** START **

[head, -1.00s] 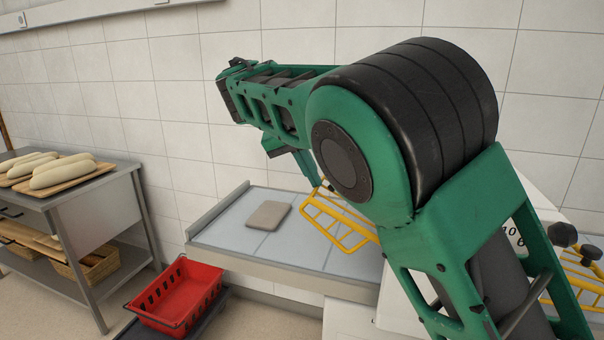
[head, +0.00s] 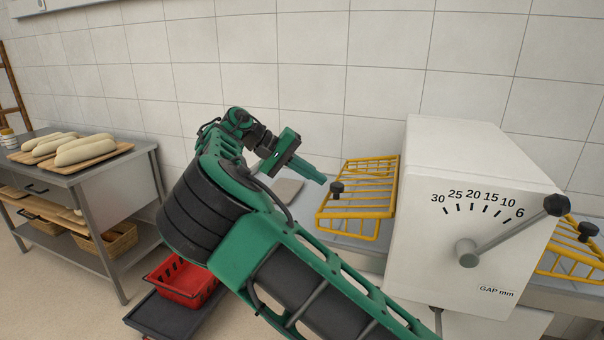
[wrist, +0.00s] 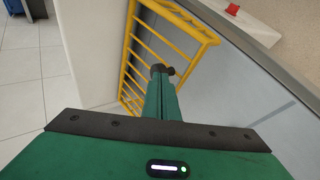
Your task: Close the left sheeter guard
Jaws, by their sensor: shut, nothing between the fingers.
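The left sheeter guard (head: 372,180) is a yellow wire frame on the left side of the white sheeter head (head: 440,170). It stands tilted above the grey bed and carries a black knob (head: 337,188) at its left edge. In the wrist view the guard (wrist: 130,72) and its black knob (wrist: 158,69) show just past my fingertips. My gripper (head: 322,180) is shut and empty, close to the left of the knob. It also shows in the wrist view (wrist: 166,82), where the fingers overlap the knob, so I cannot tell whether they touch.
The gap dial and lever (head: 510,235) are on the head's front. A second yellow guard (head: 572,250) is at the right. A grey slab (head: 288,191) lies on the bed. A red crate (head: 180,282) and a bread table (head: 75,168) stand left. A tiled wall is behind.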

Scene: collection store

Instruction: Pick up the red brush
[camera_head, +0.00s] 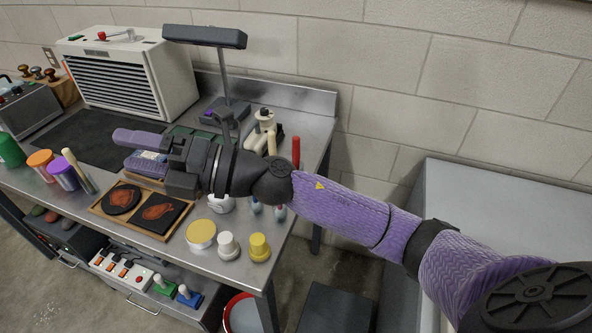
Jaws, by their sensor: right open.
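A slim red upright piece (296,152) stands near the right edge of the metal workbench (225,268), just above my right forearm. It may be the red brush's handle; its lower end is hidden behind my arm and no bristles show. My right gripper (122,149) is open, its purple fingers pointing left over the bench. It is well to the left of the red piece and apart from it. I see nothing held between the fingers. My left gripper is not in view.
A framed tray with two dark plates (170,236) lies below the gripper. Jars with yellow (259,246) and white lids stand at the front edge. A lamp (205,37) and a white louvred cabinet (115,80) stand behind. Coloured jars (62,170) are at left.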

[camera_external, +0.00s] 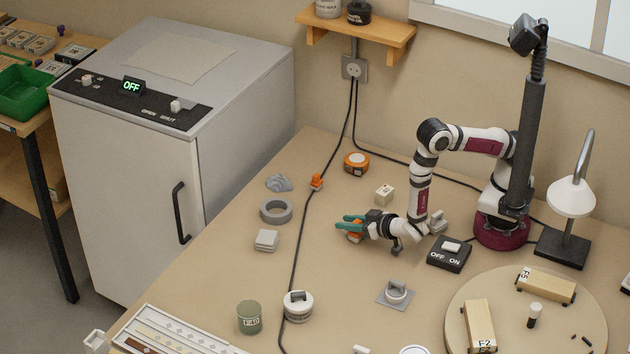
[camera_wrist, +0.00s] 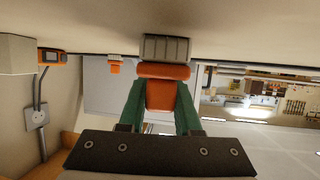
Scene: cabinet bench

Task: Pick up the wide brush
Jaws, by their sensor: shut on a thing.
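My gripper (camera_external: 349,223) is low over the bench, left of my base, with its green fingers pointing left. In the wrist view its two green fingers (camera_wrist: 161,98) are shut on the orange part of the wide brush (camera_wrist: 163,71), one on each side. A grey ridged end (camera_wrist: 168,48) lies beyond the orange part, close to the bench surface. In the external view only a small orange bit of the brush (camera_external: 355,238) shows under the fingers; the rest is hidden. I cannot tell whether the brush touches the bench.
A grey tape ring (camera_external: 263,211), a pale block (camera_external: 266,241) and a grey lump (camera_external: 279,183) lie to the left. A cream cube (camera_external: 384,194) and an orange tape measure (camera_external: 356,163) are behind. A black cable (camera_external: 296,236) crosses the bench. A switch box (camera_external: 449,254) stands to the right.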

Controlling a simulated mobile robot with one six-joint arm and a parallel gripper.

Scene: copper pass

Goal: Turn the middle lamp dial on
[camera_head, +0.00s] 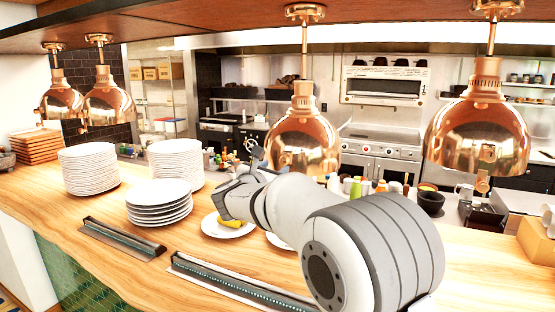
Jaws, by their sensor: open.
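Several copper heat lamps hang over the wooden counter. Two hang at the left (60,102) (108,100), one near the centre (303,138) and one at the right (476,135). A small copper piece (482,184) shows under the right lamp; I cannot tell if it is a dial. No dial can be made out clearly on the centre lamp. My gripper (256,158) is small in view, open and apparently empty, just left of the centre lamp's lower rim. I cannot tell whether it touches the lamp. My arm hides part of the counter below.
Plate stacks (88,168) (160,203) stand on the counter (75,212) at the left. A plate (212,228) with yellow food lies below my gripper. Bottles (356,188) and a dark bowl (430,201) stand behind my arm. Dark strips (122,238) lie along the front.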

** END **

Task prompt:
Leave out all pictures and retype precisely the lines that run from the line containing "Controlling a simulated" to the last line of the records.

Solution to this exercise:
Controlling a simulated mobile robot with one six-joint arm and a parallel gripper.

Scene: copper pass

Goal: Turn the middle lamp dial on
[camera_head, +0.00s] 
Jaws, by their sensor: open.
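Several copper heat lamps hang over the wooden counter. Two hang at the left (60,102) (108,100), one near the centre (303,138) and one at the right (476,135). A small copper piece (482,184) shows under the right lamp; I cannot tell if it is a dial. No dial can be made out clearly on the centre lamp. My gripper (256,158) is small in view, open and apparently empty, just left of the centre lamp's lower rim. I cannot tell whether it touches the lamp. My arm hides part of the counter below.
Plate stacks (88,168) (160,203) stand on the counter (75,212) at the left. A plate (212,228) with yellow food lies below my gripper. Bottles (356,188) and a dark bowl (430,201) stand behind my arm. Dark strips (122,238) lie along the front.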

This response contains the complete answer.